REQUIRED WORK: Give back the whole listing exactly as shown.

SUPPLIED MATERIAL:

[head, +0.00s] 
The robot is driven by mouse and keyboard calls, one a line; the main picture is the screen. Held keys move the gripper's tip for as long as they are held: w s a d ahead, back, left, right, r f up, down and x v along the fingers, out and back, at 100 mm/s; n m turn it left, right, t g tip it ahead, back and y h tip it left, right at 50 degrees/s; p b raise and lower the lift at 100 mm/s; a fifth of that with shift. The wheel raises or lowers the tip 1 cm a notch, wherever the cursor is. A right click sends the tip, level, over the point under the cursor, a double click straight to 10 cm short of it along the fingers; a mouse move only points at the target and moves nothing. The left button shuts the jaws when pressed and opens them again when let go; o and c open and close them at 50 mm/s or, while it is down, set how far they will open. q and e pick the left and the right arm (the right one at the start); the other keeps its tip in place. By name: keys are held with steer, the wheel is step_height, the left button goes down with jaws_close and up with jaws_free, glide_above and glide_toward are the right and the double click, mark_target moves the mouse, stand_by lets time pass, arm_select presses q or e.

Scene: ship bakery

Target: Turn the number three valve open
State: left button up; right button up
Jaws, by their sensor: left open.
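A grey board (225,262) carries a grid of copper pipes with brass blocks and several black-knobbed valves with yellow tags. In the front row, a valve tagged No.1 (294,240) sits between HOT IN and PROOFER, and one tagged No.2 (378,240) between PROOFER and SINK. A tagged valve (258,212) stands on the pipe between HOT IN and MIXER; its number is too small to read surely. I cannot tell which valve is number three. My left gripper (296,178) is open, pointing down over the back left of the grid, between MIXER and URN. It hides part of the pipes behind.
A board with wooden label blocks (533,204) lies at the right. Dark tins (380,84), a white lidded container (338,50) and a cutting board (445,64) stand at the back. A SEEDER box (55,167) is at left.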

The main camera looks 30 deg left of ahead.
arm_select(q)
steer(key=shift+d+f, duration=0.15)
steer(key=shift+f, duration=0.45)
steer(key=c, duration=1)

TASK RESPONSE:
[head, +0.00s] 
The robot is driven by mouse and keyboard calls, one a line; the main picture is the screen. Held keys move the gripper's tip for as long as they are held: w s a d ahead, back, left, right, r f up, down and x v along the fingers, out and back, at 100 mm/s; n m turn it left, right, t g tip it ahead, back and y h tip it left, right at 50 degrees/s; p b raise and lower the lift at 100 mm/s; a fifth of that with shift. The wheel raises or lowers the tip 1 cm a notch, wherever the cursor is. A right click sends the tip, level, over the point under the cursor, a double click straight to 10 cm short of it along the fingers; a mouse move only points at the target and moves nothing. The left button shuts the jaws when pressed and opens them again when let go; o and c open and close them at 50 mm/s or, while it is down, set how far they will open. q and e pick the left and the right arm (the right one at the start); the other keeps its tip in place. By name: keys are held with steer, the wheel is step_height, the left button goes down with jaws_close and up with jaws_free, glide_above and glide_toward are the right and the double click, mark_target moves the mouse, stand_by lets time pass, arm_select presses q or e.

Scene: ship bakery

Target: Turn the number three valve open
State: left button up; right button up
Jaws, by their sensor: left open.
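A grey board (225,262) carries a grid of copper pipes with brass blocks and several black-knobbed valves with yellow tags. In the front row, a valve tagged No.1 (294,240) sits between HOT IN and PROOFER, and one tagged No.2 (378,240) between PROOFER and SINK. A tagged valve (258,212) stands on the pipe between HOT IN and MIXER; its number is too small to read surely. I cannot tell which valve is number three. My left gripper (296,178) is open, pointing down over the back left of the grid, between MIXER and URN. It hides part of the pipes behind.
A board with wooden label blocks (533,204) lies at the right. Dark tins (380,84), a white lidded container (338,50) and a cutting board (445,64) stand at the back. A SEEDER box (55,167) is at left.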

The main camera looks 30 deg left of ahead.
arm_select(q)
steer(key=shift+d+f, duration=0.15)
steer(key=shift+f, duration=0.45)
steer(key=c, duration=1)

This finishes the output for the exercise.